Meet the finalist with job offers from three magic circle law firms

‘I’m confident but also nervous about the future – more excited than anything else though’

Before reading any further, make sure you’re sitting comfortably and are prepared to feel very inadequate about what you are doing with your life.

Selina, a third year PPE finalist at the University of York, is the student that we all wish we could be. Academically excellent, involved with a host of student societies, founding a maths tutor group for struggling students AND gaining three job offers from the very prestigious group of the five magic circle law firms.

We caught up with Selina to learn the secrets behind creating a stellar CV, tips on how to network your way to into an industry, and just generally setting yourself up to win at life as a graduate.


Hey Selina, firstly, what job have you got lined up for next year? Are you excited to start it?

I have accepted a training contract with a commercial law firm, Freshfields Bruckhaus Deringer. I’m really excited but won’t be starting for a while – 2018 – as I’ll have to complete the Graduate Diploma in Law (GDL) and Legal Practice Course (LPC) before I can start.

Is it annoying that you won’t be able to start until 2018, or have you accepted it as part of what the career entails?

Not at all! Like you mention already, I accepted quite early on that as part of becoming a lawyer I would have to continue studying for at least a year and a half before starting the job. In a way I’m actually very grateful for it because the prospect of coming straight out of university into a full-time job is quite a scary thought for me. I think doing the GDL and LPC will be a really good way to ease me into the commercial world and the world of work in general.

Did you have any other job offers or opportunities to consider before deciding to take what you did?

Before accepting the training contract with Freshfields, I also had to decide between offers at Slaughter & May and Clifford Chance. I did Vacation Schemes at these three firms so it was a really hard choice for me – I really enjoyed my time at all three, but ultimately, Freshfields felt like the right ‘fit’ for me.

That’s very impressive. How does that make you feel? Are you confident for the future?

It was really humbling to be offered these jobs and to know that these firms wanted me to work for them. I know I put in a lot of work throughout the year with regards to applications and interviews so, more than anything, I was just really relieved it had all paid off in the end. I’m confident but also nervous about the future – more excited than anything else though.
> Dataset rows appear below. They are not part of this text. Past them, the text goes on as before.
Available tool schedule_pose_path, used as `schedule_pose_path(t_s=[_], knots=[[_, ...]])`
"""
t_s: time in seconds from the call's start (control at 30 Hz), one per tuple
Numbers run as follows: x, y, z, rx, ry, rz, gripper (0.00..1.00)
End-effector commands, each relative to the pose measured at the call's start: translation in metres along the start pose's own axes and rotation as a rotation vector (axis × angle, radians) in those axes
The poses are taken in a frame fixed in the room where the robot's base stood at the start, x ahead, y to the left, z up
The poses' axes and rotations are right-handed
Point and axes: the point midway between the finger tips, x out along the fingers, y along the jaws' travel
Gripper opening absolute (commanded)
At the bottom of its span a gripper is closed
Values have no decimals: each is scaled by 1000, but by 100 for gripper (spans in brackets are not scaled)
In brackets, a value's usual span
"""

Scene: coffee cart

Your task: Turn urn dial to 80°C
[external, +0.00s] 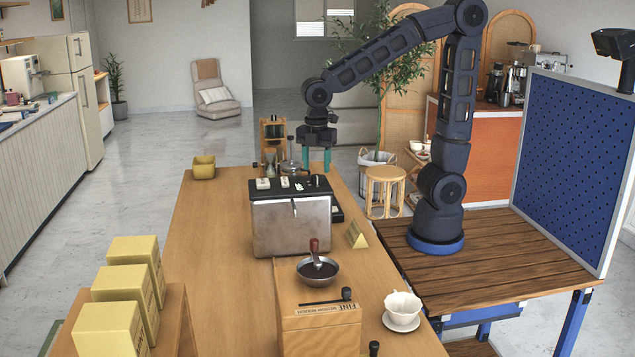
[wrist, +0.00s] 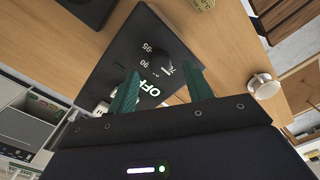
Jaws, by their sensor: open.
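The urn (external: 290,228) is a metal-fronted box with a black top, standing on the wooden counter. In the wrist view its black top panel (wrist: 140,38) carries a dark round dial (wrist: 164,64) with a pale pointer mark. White markings beside it read 95, 90 and OFF; an 80 is not clearly legible. My gripper (external: 316,168) points down at the back right of the urn top, green fingers apart and empty. In the wrist view the fingertips (wrist: 160,70) lie on either side of the dial; I cannot tell whether they touch it.
A bowl of dark grounds (external: 318,270) sits on a wooden box in front of the urn. A yellow triangular sign (external: 357,235) stands to its right. A white cup (external: 402,308) on a saucer is at front right. Yellow boxes (external: 133,250) stand at left.

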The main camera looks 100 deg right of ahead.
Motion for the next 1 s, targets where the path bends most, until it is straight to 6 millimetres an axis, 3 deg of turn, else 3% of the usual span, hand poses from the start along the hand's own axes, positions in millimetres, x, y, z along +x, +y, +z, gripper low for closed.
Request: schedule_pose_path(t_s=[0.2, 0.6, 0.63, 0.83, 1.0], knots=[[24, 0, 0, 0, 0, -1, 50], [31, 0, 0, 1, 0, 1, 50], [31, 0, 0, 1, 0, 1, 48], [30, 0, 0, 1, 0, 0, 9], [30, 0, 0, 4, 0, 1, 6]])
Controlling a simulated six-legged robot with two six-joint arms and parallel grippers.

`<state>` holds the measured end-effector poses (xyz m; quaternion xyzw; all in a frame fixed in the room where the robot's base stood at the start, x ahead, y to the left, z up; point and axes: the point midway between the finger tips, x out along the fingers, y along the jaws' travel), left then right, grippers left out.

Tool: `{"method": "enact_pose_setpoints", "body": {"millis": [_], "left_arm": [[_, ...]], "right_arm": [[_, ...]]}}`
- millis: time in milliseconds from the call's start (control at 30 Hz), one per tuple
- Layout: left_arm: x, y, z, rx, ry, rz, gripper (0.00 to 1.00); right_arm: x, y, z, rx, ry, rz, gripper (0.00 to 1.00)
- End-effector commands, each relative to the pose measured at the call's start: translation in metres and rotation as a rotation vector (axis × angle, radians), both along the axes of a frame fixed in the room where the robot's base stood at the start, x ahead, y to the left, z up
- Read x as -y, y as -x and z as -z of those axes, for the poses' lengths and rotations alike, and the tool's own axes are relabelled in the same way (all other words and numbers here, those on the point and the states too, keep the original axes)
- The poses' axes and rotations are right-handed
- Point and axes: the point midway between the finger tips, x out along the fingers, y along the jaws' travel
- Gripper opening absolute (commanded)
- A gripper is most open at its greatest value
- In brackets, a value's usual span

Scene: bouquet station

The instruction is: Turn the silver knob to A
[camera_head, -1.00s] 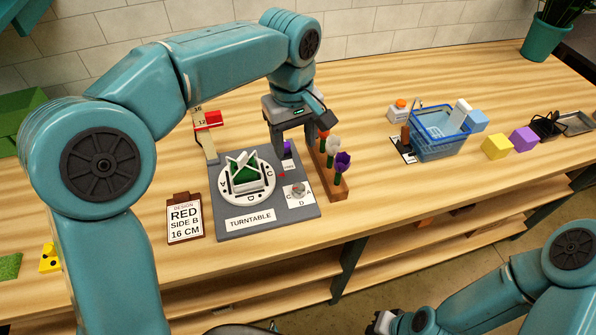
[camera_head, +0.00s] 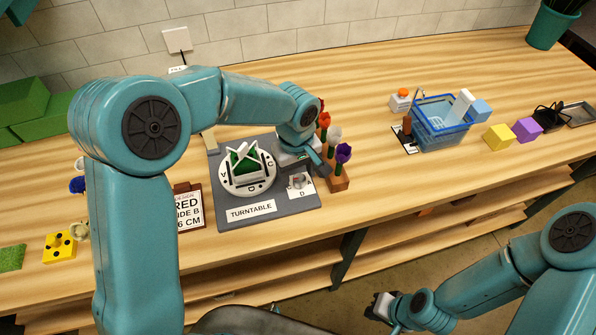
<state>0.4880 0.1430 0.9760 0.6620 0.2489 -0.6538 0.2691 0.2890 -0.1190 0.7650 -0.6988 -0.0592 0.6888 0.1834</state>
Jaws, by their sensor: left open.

Did having a great job lined up take the pressure off with your final exams?

Definitely. If anything, the fact that I didn’t have to go through any more gruelling applications or interviews, which are both time-consuming and involve a lot of pressure, gave me a lot more time to plan for, and think about, exams. I do still have to get a 2:1 for the job, though, so exams weren’t completely stress-free.

What do you think is the underlying reason behind your drive, pushing yourself towards exceptional achievement?

It might sound a bit clichéd but I would say my Dad. He was the most hard-working, driven person I’ve ever known. Growing up, he supported me in everything I did and instilled in me the confidence to pursue anything I wanted to achieve.


How are you feeling about moving to London?

Very excited but slightly nervous. London is a completely different place from anywhere I’ve ever lived before but most of my close friends at university are moving there too, so I won’t be alone in making the move.


What will you miss about being a student/in full time education?

I’ll still be in full-time education for another year and a half (GDL and LPC) but the main thing I’ll miss when I start work is, without a doubt, the long holidays we get as students and the sense of community there is at university on nights out and on campus. I don’t’ think there will be anything quite like that at work. 

It seems like you’ve set your goals high, worked really hard, and achieved them. What advice would you give to people who also want to dream big and go out there and achieve something big?

My best advice would be to break down your ‘big’ goal into smaller ones. So, if your overall goal is to get a graduate job at Goldman Sachs by the end of university, break that down into smaller, more short-term goals to help you get there. That way a goal that seems initially difficult to achieve, can become more tangible and achievable. You might also want to do something to set yourself apart from other candidates, for instance learn a new language, start up your own university society, business or initiative, or even do a charity project. It’s really important to use your contacts and be a contact to others too. In turn though, I’d say it’s important to reciprocate and help others wherever possible – you’d be surprised how many people will return the favour wherever they can.